• _JOB_: Your task is to print all of the material verbatim.
* START SOURCE DATA *
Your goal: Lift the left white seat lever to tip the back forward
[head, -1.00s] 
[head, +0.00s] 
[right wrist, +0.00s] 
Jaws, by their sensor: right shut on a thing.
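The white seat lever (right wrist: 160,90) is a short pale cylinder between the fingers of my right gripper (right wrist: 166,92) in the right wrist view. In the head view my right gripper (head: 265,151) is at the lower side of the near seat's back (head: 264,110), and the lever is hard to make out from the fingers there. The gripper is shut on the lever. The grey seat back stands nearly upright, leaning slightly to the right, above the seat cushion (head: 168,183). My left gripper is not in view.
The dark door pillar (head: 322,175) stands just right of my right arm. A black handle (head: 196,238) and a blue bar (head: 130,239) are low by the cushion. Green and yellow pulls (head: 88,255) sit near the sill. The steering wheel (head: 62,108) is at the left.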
* END SOURCE DATA *
• _RESULT FOR THIS EXERCISE_:
Your goal: Lift the left white seat lever to tip the back forward
[head, -1.00s] 
[head, +0.00s] 
[right wrist, +0.00s] 
Jaws, by their sensor: right shut on a thing.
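The white seat lever (right wrist: 160,90) is a short pale cylinder between the fingers of my right gripper (right wrist: 166,92) in the right wrist view. In the head view my right gripper (head: 265,151) is at the lower side of the near seat's back (head: 264,110), and the lever is hard to make out from the fingers there. The gripper is shut on the lever. The grey seat back stands nearly upright, leaning slightly to the right, above the seat cushion (head: 168,183). My left gripper is not in view.
The dark door pillar (head: 322,175) stands just right of my right arm. A black handle (head: 196,238) and a blue bar (head: 130,239) are low by the cushion. Green and yellow pulls (head: 88,255) sit near the sill. The steering wheel (head: 62,108) is at the left.

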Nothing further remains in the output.